The 3-D photos would be easy to reproduce on any color printer as long as you have Photoshop or any software to size the prints at about 6 or 7 inches wide. When you shoot video (ideally 16 x 9 HD) with this device, you should be able to open the video file on your computer or iPad, size the image width to about six or seven inches on the screen, and watch it with a Stereopitcon viewer for astounding 3D home movies. I was so sure this would work that I decided to give it a try.
Step 3: Basic Layout
My son the SpaceClaim, Inc. CAD software founder (for real) sketched a basic drawing with the mirror, angle, and size lay-out, and based on this drawing I ordered two sets of front surface mirrors -- the small ones are 2" X 3" and the large ones are 5" X 7". These are available from several suppliers, including FrontSurfaceMirrors.com, where I paid about $45 with shipping for the four mirrors.
Step 4: Materials and Decisions
I happen to like working with acrylic and made most of the parts from scraps lying around the workshop. But wood could easily fill the bill for most of the elements. The top and bottom plates are 1/4" material and measure 4 1/2" X 18". The posts that support the top are 1/2" material, 5 1/8" high -- just enough space to clear the large mirrors. I used a few pieces of 1 inch thick acrylic for the mirror supports -- but all of these could be made from wood as well. Frankly, the top is probably not really needed, but I decided one would help shade the lens and protect the mirrors. The top also provides an upper bearing hole for the convergence adjuster that I eventually added, but that whole system is not really necessary for you to start shooting.
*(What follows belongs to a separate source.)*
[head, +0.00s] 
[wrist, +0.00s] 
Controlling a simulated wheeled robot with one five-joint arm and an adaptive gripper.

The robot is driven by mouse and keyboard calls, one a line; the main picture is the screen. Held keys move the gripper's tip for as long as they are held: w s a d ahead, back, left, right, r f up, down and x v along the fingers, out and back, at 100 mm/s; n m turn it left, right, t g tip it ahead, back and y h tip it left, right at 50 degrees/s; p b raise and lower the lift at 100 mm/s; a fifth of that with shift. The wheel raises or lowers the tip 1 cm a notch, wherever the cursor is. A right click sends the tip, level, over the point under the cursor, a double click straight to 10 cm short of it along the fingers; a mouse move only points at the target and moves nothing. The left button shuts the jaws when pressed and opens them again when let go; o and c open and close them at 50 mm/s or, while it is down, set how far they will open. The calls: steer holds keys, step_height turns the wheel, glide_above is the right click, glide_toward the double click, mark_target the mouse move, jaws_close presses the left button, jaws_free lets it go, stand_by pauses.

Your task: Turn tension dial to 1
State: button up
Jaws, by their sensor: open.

Step 5: Mounting the Mirrors
For the mirror support blocks, I carefully checked the 90 degree angle of my jointer and made one long piece for cutting these to length to be sure all of the mirrors would be true vertical when mounted. The small mirror mounts have both the 1" base plus a 1/4" thick extension to raise them to the necessary height. The mounting blocks are just glued to the glass side of the mirrors with a dab of Gorilla Glue. I advise drilling the mounting holes prior to attaching the mirrors, using a drill press so the holes are reasonably accurate as well. The large mirrors are mounted with the bottom edge of the mirror sitting directly on the base, and the small mirrors are mounted at the proper vertical height to be centered in the 5 inch high large mirrors.
For the mirror positioning, I printed the CAD drawing full-size, taped it to the bottom plate, and used a center punch to mark the exact locations of the mirrors. Please note that the drawing shown is my original and is a bit battered plus has some random lines that are to be ignored.
Step 6: Mounting a Camera
You will have to build the rear camera mount to match your camera, both in terms of length and height -- the vertical distance from the base of the camera to the center of the lens should be designed so the lens will line-up with the center of the small (and large) mirrors. In this case, I used a 1 1/2" wide piece of 1/2" thick material that is glued to the bottom of the base plate and extends 5 1/2" beyond the rear edge of the base. I put a slotted hole in mine so I could fool around with the camera to mirror distance. For the EOS 7D, a 1" elevation block brought the center of the lens up to the center of the mirrors. This does not have to be anything fancy, but it is very important that the camera end up level from left to right -- the eyes have an amazing ability to converge on the horizontal plane, but they don't do very well when there is a vertical miss-match between the left and right.
Ideally, you will want to be able to slightly swing the large mirrors on their single mounting screws to make the two images converge correctly for the distance to the selected elements of your photo. This is what your eyes do naturally at all times so that your left and right images converge properly, and of course, proper convergence is a key element of professional 3-D shooting.
Step 7: About the Convergence System
When doing my initial tests, I simply left the screws on the large mirror mounts slightly loose and manually set the two sides so the left and right images appeared to be similarly composed. I could compare the positions of the two mirrors to the base plate to keep them more-or less equal, and found that this was accurate enough. But the process was clumsy and I eventually added a more convenient system to quickly adjust the two large mirrors for convergence. This is the most complicated part of what otherwise is a very simple project, actually.
There are probably many ways this convergence control could be designed, but I used a small cam on a shaft that pushes a 1/4" aluminum rod rearward. At the end of the rod there is a piece of plastic that pushes on a pair of aluminum rods -- one that is attached to each of the large mirror mounts. Holes for these rods are also best made prior to gluing the mirrors onto the mounts, and with my system there are also small holes for pins that hook onto the return springs. The return springs attach to the outside ends of the large mirror mounts to pull against the cam, push-rod, and mirror rods. I also used little push springs on the large mirror mounting screws to allow them to move quite freely but stay flat against the base plate.
Step 8: Summary
The use of acrylic for the cam and the push-block allow for tapped set screws -- this is also true of the control handle on the top. But there is no reason these parts could not be carefully made from wood and glued in place on 1/4" dowel stock. My upright posts for supporting the top are also acrylic -- cemented to the base and tapped for #10 / 24 machine screws to hold on the top, but wood posts and wood screws would do just fine.
The photos are admittedly a bit difficult because of the unintended reflections of various surroundings that invariably show in the mirrors when you try to photograph this device, plus trying to see the shiny and/or clear acrylic parts in this prototype.